O fato é que muitas pessoas se identificaram com a fala e a dor de João. O cabelo crespo é, sem dúvidas, um dos principais alvos de racismo que uma pessoa negra enfrenta na sociedade, desde a infância. Inclusive, quando falamos das crianças, é ainda mais difícil, pois os danos refletem até na vida adulta.
Segundo o psicólogo Douglas Félix, do Canto Baobá (espaço especializado em Saúde Mental e diversidade, com ênfase em questões raciais, de gênero, orientação sexual, classe social e violências), esses são traumas que dificilmente conseguiremos explicar de forma absoluta. “Pensando na primeira infância, isso inclui a negação de sua cor, de seu cabelo e de preferências: tudo que é considerado aceito socialmente possui ligações com fenótipos brancos, e o que são características negras, acabam sendo mostrados como ruins”, avalia.
Félix ainda chama a atenção para fatos que costumam ser bem comuns do cotidiano escolar, demonstrando um sistema de branquitude. Quer um exemplo? Quando pensa no cabelo ou na criança mais bonita da sala, quem você lembra?

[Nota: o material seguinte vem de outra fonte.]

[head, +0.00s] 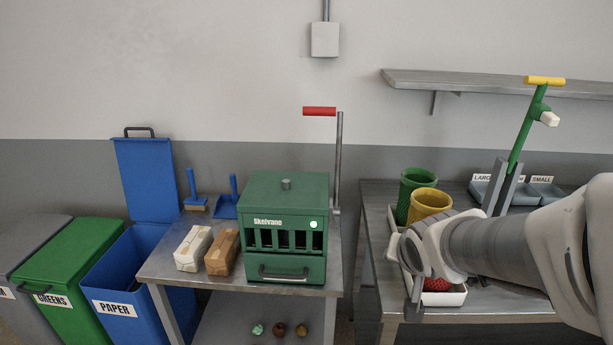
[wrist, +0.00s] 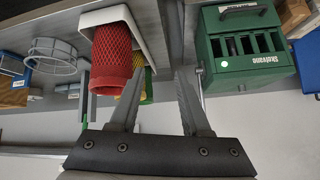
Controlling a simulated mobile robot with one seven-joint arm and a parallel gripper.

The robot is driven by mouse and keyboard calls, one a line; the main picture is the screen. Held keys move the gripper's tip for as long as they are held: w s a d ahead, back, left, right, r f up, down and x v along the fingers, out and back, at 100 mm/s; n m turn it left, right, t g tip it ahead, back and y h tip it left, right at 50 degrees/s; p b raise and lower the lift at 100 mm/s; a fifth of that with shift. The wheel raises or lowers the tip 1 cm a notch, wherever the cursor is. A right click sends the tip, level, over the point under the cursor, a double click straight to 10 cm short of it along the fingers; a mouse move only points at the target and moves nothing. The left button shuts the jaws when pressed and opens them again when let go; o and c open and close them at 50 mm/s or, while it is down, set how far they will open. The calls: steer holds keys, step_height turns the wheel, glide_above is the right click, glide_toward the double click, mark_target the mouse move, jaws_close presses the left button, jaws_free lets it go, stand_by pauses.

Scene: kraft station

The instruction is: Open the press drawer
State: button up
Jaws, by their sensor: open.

“Vemos que nunca são pessoas pretas. Então, desde a infância, vai se criando o sentimento de não ser o preferido, não ser o escolhido”, diz ele, antes de ressaltar: “É interessante, que desde pequeno, o negro é a pessoa ideal para ser o melhor amigo, não para ser a preferida e escolhida”, diz.
RESPONSABILIDADE DE TODOS
Quando se vive em uma sociedade em que a pessoa preta não é protagonista, como os pais conseguem reconhecer que os filhos estão sofrendo racismo? Segundo o psicólogo, situações do tipo geralmente só são percebidas quando envolvem termos pejorativos.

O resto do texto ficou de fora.